No judgment structure available for this case.

Civil and Administrative Tribunal


New South Wales

Medium Neutral Citation: Samandi v Legal Aid New South Wales [2020] NSWCATAD 114
Hearing dates: On the papers.
Date of orders: 28 April 2020
Decision date: 28 April 2020
Jurisdiction:Administrative and Equal Opportunity Division
Before: Emeritus Prof G D Walker, Senior Member
Decision:

Application dismissed for lack of jurisdiction

Catchwords: ADMINISTRATIVE REVIEW – jurisdiction – dismissal – implied power.
Legislation Cited: Administrative Decisions Review Act 1997 (NSW)
Civil and Administrative Review Act 2013 (NSW)
Legal Aid Commission Act 1979 (NSW)
Cases Cited: Clean Ocean Foundation Inc v Environment Protection Authority [2003] VCAT 320;
DYH v Public Guardian [2019] NSWCATAD 211;
Karmez v Commissioner of Police, New South Wales Police Force [2019] NSWCATAD 149;
Re Boulton; ex parte Construction Forestry Mining and Engineering Union (1998) 73 ALJR 129.
Category:Procedural and other rulings
Parties: Ali Samandi (Applicant)
Legal Aid New South Wales (Respondent)
Representation: Solicitors:
No Appearance for Applicant
Legal Aid New South Wales (Respondent)
File Number(s): 2020/00021666
Publication restriction: Nil

Reasons for decision

  1. The applicant Mr Ali Samandi applied to this tribunal on 20 January 2020 for review of a decision to decline to investigate his claims that the legal representatives he was assigned by Legal Aid were incompetent, negligent and failed to follow his instructions. The application stated that the decision of which he sought review was communicated to him in a letter from Legal Aid’s director of grants, Ms Jocelyn Flanagan, dated 28 November 2019.

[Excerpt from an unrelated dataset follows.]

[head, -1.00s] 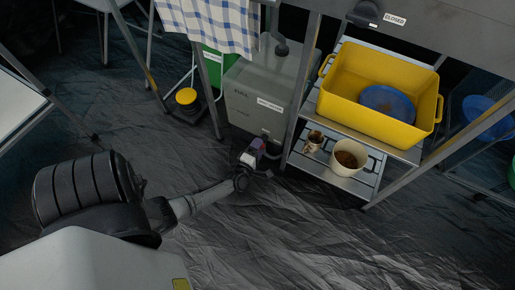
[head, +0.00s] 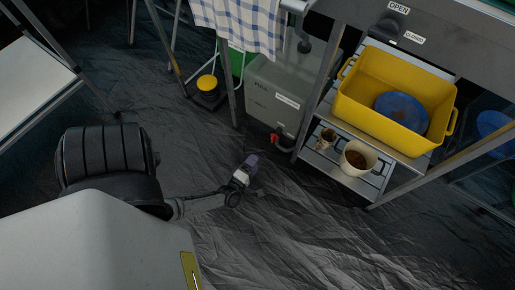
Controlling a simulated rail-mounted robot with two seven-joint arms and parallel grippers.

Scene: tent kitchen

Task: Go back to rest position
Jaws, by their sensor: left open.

  2. The respondent objected to the application, applied for it to be dismissed for want of jurisdiction and filed certain written submissions in support of that motion. The tribunal on 24 March 2020 directed the applicant to serve on the tribunal and the respondent any material in response to the application for dismissal by 21 April 2020.

  3. As the applicant in the substantive application is the respondent to the motion, and the respondent in the application is the applicant in the motion, these reasons will refer to the parties as Mr Samandi and Legal Aid, for the sake of clarity and to avoid confusion.

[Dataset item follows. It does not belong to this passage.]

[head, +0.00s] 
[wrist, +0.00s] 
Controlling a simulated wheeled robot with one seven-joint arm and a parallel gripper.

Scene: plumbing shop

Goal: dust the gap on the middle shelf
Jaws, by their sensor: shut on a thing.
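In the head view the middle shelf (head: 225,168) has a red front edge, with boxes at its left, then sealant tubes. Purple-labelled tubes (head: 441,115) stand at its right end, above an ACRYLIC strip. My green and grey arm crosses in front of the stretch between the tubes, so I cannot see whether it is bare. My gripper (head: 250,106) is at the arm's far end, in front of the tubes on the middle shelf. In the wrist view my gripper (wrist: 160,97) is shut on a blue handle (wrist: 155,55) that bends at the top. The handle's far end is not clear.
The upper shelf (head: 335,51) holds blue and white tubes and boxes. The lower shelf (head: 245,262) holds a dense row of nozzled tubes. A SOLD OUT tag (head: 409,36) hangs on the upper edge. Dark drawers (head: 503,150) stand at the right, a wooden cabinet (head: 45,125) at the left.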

  4. Legal Aid agreed that the motion be determined on the papers, that is, without an oral hearing. Mr Samandi was asked to include, in his submissions in response, any submission as to whether a hearing could be dispensed with and the matter determined on the basis of the documents provided. No submissions or other communications were received from him by the due date of 21 April 2020. The motion is thus to be determined on the papers and effectively ex parte.

  5. No evidence was adduced by either party, Legal Aid relying on the correspondence and the written submissions.

Applicable legislation

  1. The nature of the tribunal’s jurisdiction emerges from the Civil and Administrative Tribunal Act 2013 (CAT Act) and the Administrative Decisions Review Act 1997 (ADR Act). Section 30 of the CAT Act relevantly provides:

30   Administrative review jurisdiction

(1)   The Administrative Decisions Review Act 1997 provides for the circumstances in which the Tribunal has administrative review jurisdiction over a decision of an administrator.

Note.

See section 9 of the Administrative Decisions Review Act 1997.

(2)   The Tribunal also has the following jurisdiction in proceedings for the exercise of its administrative review jurisdiction—

(a)   the jurisdiction to make ancillary and interlocutory decisions of the Tribunal in the proceedings,

(b) the jurisdiction to exercise such other functions as are conferred or imposed on the Tribunal by or under this Act, the Administrative Decisions Review Act 1997 or enabling legislation in connection with the conduct or resolution of such proceedings.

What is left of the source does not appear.